→ **Collected data**
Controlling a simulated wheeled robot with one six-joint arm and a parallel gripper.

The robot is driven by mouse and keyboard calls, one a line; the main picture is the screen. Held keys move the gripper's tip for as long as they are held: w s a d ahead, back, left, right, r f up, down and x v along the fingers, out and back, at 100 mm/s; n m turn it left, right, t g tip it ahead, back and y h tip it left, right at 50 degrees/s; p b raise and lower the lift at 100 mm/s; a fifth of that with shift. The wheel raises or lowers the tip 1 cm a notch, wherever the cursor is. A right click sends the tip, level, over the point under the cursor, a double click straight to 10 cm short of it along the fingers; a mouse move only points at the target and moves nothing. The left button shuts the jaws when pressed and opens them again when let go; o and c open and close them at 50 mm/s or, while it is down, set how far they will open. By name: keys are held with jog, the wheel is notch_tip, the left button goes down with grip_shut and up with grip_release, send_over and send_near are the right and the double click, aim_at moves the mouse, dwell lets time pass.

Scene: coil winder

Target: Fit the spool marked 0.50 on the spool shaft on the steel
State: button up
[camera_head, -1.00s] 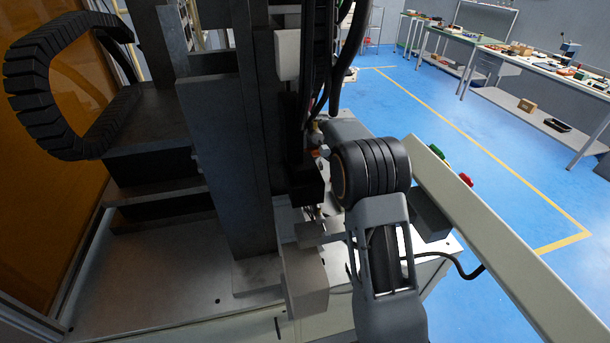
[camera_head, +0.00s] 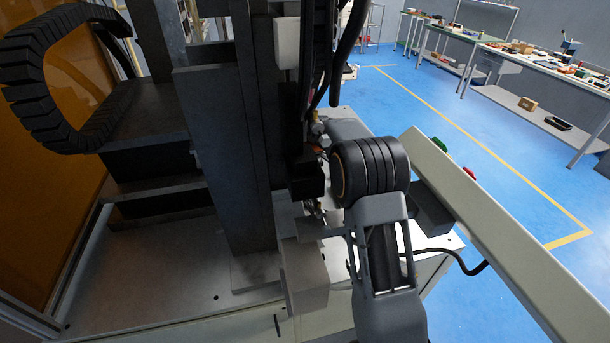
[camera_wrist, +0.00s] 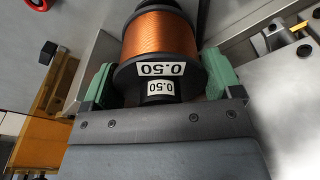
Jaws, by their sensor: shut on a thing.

→ **Exercise description**
With the pictures left out, transcribe the material exactly.

→ **The output**
Controlling a simulated wheeled robot with one six-joint arm and a parallel gripper.

The robot is driven by mouse and keyboard calls, one a line; the main picture is the screen. Held keys move the gripper's tip for as long as they are held: w s a d ahead, back, left, right, r f up, down and x v along the fingers, out and back, at 100 mm/s; n m turn it left, right, t g tip it ahead, back and y h tip it left, right at 50 degrees/s; p b raise and lower the lift at 100 mm/s; a fifth of that with shift. The wheel raises or lowers the tip 1 cm a notch, wherever the cursor is. A right click sends the tip, level, over the point under the cursor, a double click straight to 10 cm short of it along the fingers; a mouse move only points at the target and moves nothing. The left button shuts the jaws when pressed and opens them again when let go; o and c open and close them at 50 mm/s or, while it is down, set how far they will open. By name: keys are held with jog, the wheel is notch_tip, the left button goes down with grip_shut and up with grip_release, send_over and send_near are the right and the double click, aim_at moves the mouse, dwell lets time pass.

Scene: coil winder

Target: Fit the spool marked 0.50 on the spool shaft on the steel
State: button up
[camera_head, -1.00s] 
[camera_head, +0.00s] 
[camera_wrist, +0.00s] 
Jaws, by their sensor: shut on a thing.

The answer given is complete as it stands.